SHORT EXERCISE —
Copy out all lines in the data below containing the string "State".

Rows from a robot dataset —
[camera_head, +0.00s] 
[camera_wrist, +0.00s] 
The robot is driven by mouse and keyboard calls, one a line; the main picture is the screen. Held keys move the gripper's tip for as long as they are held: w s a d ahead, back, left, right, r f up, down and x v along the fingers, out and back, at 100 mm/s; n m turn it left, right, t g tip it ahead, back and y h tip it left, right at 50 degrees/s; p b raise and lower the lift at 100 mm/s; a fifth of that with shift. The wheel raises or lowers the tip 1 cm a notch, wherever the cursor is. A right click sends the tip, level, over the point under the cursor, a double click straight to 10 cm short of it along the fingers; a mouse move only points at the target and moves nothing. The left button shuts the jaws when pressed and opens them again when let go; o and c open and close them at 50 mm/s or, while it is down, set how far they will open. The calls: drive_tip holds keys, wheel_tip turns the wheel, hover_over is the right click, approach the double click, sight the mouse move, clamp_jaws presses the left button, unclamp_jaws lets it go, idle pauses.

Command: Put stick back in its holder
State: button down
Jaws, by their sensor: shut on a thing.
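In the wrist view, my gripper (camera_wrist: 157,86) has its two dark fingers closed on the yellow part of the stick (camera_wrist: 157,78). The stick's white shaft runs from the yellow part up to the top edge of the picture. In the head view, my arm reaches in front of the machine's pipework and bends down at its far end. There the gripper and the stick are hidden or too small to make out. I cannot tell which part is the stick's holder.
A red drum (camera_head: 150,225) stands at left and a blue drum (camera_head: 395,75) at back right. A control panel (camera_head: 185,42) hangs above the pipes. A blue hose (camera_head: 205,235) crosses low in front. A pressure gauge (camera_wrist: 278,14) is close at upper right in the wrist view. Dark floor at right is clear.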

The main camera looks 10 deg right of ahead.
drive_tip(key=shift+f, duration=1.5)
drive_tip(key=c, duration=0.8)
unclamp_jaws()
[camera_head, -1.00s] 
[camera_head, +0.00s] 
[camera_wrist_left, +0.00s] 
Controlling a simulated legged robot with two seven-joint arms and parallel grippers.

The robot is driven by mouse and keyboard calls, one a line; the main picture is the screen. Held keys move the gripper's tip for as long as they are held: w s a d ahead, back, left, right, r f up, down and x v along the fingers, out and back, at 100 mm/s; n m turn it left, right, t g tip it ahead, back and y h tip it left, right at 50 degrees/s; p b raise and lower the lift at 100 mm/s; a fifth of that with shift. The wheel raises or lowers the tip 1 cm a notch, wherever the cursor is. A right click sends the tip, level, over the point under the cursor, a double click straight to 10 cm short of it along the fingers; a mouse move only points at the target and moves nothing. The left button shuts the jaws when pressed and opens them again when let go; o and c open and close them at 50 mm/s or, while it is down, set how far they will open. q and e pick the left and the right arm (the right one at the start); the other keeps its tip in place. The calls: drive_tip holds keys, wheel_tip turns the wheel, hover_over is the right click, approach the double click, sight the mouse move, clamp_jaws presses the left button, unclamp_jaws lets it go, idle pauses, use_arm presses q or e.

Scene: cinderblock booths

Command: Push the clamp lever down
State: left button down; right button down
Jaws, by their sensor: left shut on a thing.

ANSWER TO THE PROBLEM —
State: button down
State: left button down; right button down

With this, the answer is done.